[START]

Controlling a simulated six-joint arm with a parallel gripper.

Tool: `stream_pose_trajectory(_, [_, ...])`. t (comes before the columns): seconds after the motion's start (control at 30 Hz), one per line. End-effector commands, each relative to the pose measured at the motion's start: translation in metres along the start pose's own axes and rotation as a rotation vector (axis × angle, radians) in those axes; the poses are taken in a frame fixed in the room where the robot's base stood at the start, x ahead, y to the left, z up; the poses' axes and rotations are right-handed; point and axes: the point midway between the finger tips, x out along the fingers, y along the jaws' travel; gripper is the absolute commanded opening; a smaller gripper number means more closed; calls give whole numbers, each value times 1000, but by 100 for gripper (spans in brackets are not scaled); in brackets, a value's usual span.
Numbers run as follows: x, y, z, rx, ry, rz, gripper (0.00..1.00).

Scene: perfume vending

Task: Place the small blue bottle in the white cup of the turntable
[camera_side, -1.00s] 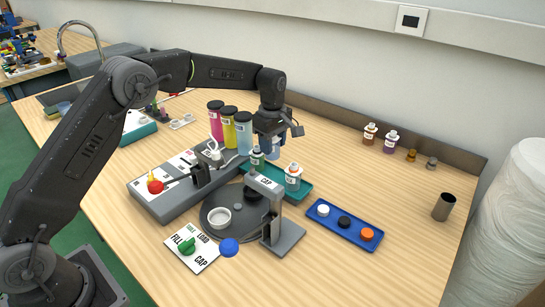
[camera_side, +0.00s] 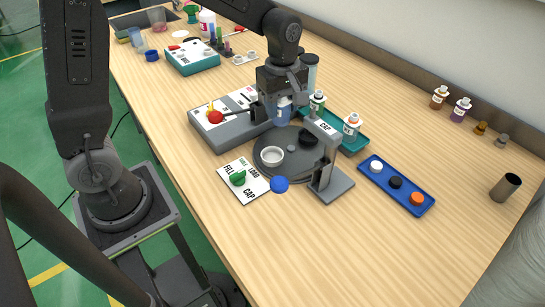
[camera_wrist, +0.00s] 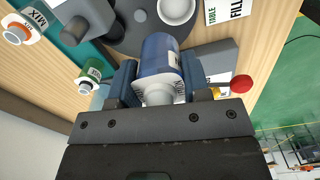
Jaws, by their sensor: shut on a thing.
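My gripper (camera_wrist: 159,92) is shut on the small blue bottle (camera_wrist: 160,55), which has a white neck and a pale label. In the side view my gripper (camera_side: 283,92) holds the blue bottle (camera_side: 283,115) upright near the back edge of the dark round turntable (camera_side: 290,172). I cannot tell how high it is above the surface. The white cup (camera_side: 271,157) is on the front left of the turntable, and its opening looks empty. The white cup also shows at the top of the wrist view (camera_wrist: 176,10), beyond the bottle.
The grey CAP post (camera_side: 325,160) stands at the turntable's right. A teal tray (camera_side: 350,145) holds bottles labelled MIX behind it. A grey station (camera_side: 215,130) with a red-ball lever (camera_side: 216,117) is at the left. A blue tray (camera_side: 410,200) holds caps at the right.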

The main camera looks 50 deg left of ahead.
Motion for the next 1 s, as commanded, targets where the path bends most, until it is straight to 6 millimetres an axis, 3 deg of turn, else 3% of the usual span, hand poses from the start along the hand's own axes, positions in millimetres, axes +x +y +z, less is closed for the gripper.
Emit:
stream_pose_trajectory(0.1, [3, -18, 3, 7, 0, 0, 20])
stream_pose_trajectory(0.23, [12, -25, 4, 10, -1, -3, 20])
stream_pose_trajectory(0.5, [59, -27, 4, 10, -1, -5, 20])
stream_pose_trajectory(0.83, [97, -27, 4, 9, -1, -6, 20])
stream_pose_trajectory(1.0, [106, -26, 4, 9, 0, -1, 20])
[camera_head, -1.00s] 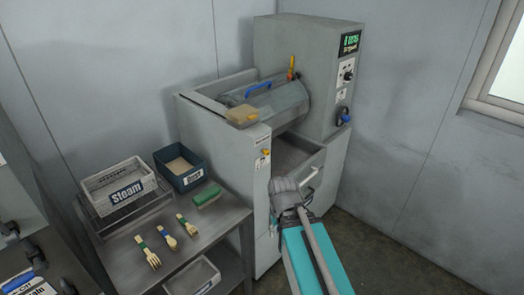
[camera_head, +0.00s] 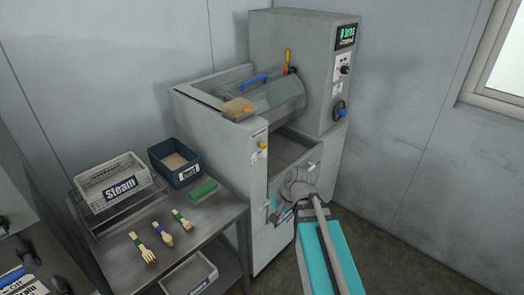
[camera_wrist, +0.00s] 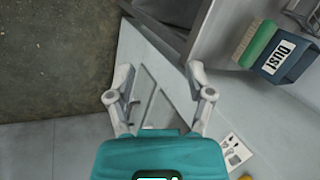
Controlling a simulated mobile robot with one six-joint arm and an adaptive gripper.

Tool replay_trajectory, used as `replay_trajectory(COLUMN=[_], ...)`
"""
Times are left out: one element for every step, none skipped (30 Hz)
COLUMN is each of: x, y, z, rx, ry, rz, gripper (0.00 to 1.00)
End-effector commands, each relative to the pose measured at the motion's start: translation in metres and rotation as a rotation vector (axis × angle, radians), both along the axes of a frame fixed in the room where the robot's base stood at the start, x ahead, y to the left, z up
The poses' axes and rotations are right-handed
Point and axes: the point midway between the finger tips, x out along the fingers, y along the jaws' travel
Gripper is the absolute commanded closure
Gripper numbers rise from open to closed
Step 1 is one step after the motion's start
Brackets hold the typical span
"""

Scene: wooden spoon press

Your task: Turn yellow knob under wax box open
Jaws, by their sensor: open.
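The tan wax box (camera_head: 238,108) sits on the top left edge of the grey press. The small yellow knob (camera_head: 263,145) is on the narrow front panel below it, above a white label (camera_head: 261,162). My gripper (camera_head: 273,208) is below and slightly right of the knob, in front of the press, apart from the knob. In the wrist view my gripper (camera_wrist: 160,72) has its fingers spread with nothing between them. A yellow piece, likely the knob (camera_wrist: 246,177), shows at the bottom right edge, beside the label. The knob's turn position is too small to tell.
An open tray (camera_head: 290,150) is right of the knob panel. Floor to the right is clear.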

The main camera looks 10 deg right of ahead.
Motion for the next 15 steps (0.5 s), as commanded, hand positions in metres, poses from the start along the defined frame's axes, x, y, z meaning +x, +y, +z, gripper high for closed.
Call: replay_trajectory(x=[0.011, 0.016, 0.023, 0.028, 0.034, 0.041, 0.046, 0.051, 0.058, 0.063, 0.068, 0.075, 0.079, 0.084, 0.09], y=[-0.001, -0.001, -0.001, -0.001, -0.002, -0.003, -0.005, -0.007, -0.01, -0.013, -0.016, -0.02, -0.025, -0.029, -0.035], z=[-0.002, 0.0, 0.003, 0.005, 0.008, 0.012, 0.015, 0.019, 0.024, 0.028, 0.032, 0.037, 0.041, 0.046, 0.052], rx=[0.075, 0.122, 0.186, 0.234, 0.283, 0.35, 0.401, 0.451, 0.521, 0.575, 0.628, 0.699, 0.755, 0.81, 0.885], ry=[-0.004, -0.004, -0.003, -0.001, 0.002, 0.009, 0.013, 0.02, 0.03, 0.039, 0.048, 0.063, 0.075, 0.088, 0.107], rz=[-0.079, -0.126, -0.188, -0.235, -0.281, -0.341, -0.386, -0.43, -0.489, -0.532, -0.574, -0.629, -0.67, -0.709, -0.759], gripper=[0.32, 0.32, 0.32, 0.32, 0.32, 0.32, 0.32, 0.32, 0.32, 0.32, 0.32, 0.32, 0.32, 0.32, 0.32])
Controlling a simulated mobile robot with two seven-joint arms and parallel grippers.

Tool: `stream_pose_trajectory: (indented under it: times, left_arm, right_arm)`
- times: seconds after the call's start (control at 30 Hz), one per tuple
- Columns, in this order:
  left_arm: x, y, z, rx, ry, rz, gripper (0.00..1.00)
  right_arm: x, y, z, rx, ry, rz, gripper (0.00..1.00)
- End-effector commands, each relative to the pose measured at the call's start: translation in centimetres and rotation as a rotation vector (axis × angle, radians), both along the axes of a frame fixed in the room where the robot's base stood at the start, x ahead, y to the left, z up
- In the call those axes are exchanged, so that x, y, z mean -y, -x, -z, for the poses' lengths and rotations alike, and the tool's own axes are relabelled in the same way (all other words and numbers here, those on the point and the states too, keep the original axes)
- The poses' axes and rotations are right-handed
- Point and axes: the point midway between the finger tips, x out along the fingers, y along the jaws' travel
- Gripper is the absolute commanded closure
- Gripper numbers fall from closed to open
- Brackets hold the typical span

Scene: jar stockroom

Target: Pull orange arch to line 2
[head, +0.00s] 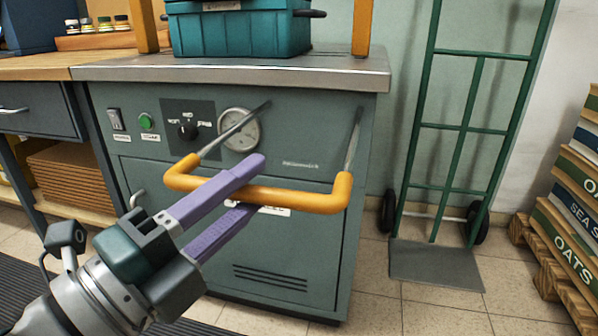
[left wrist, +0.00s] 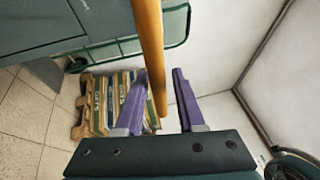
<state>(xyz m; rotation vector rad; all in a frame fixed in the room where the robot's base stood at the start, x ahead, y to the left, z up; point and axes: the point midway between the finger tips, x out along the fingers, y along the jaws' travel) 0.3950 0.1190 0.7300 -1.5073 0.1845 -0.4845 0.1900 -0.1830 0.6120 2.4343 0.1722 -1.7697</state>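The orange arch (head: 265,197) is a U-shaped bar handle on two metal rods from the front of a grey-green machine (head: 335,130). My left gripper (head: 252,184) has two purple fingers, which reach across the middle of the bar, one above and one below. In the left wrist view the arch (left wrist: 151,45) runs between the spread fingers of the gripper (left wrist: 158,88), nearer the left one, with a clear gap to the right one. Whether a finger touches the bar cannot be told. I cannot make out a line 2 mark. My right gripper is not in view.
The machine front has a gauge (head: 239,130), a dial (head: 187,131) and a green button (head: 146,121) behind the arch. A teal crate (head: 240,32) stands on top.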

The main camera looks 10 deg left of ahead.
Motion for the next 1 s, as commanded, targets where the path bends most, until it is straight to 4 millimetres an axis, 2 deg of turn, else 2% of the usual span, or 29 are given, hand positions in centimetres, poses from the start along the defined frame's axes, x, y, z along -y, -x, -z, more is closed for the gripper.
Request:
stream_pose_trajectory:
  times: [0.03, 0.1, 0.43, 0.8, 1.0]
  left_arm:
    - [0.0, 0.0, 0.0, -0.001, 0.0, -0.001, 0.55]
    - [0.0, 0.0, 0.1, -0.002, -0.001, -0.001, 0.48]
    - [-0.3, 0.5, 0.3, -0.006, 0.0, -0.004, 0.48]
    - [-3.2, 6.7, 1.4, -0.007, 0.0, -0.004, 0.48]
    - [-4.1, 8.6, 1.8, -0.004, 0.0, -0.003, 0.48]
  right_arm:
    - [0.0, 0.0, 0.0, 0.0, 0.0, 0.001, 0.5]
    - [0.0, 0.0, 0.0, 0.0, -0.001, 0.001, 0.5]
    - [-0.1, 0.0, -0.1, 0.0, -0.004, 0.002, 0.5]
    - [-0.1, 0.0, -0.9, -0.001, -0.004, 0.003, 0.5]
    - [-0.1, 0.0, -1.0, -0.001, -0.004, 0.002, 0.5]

[END]

# Task prompt
Extract every line above that contains the word "Controlling".

# Response to this task
Controlling a simulated six-joint arm with a parallel gripper.
Controlling a simulated mobile robot with one six-joint arm and an adaptive gripper.
Controlling a simulated mobile robot with two seven-joint arms and parallel grippers.

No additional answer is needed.